What the task requires: Pictures stay out of the copy; restate everything else in the material exactly.

Collected material:
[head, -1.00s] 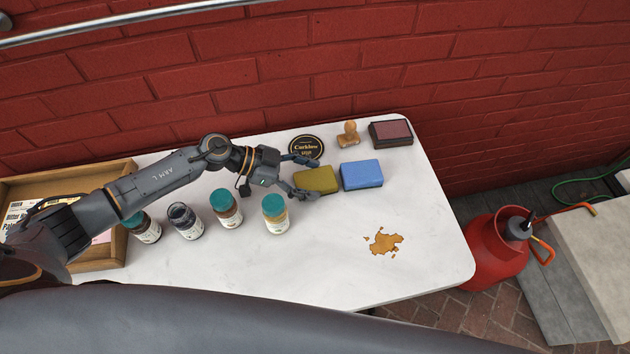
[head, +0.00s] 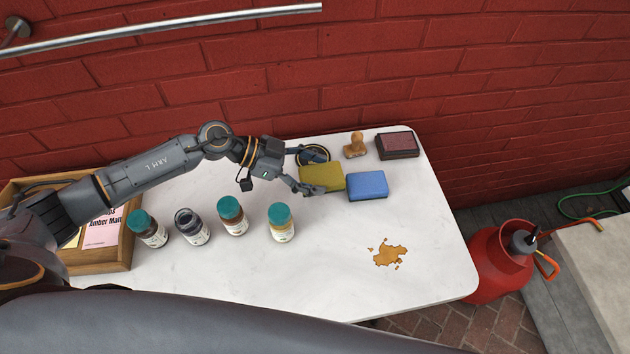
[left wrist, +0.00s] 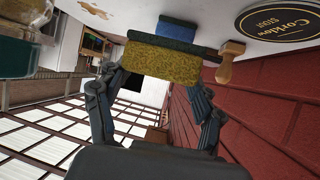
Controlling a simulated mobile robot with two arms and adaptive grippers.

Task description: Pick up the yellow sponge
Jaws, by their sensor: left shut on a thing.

Result for this task:
[head, -1.00s] 
[head, +0.00s] 
[left wrist, +0.00s] 
Controlling a simulated mobile robot with two arms and adaptive grippers.

Task description: Pick up the yellow sponge
Jaws, by their sensor: left shut on a thing.

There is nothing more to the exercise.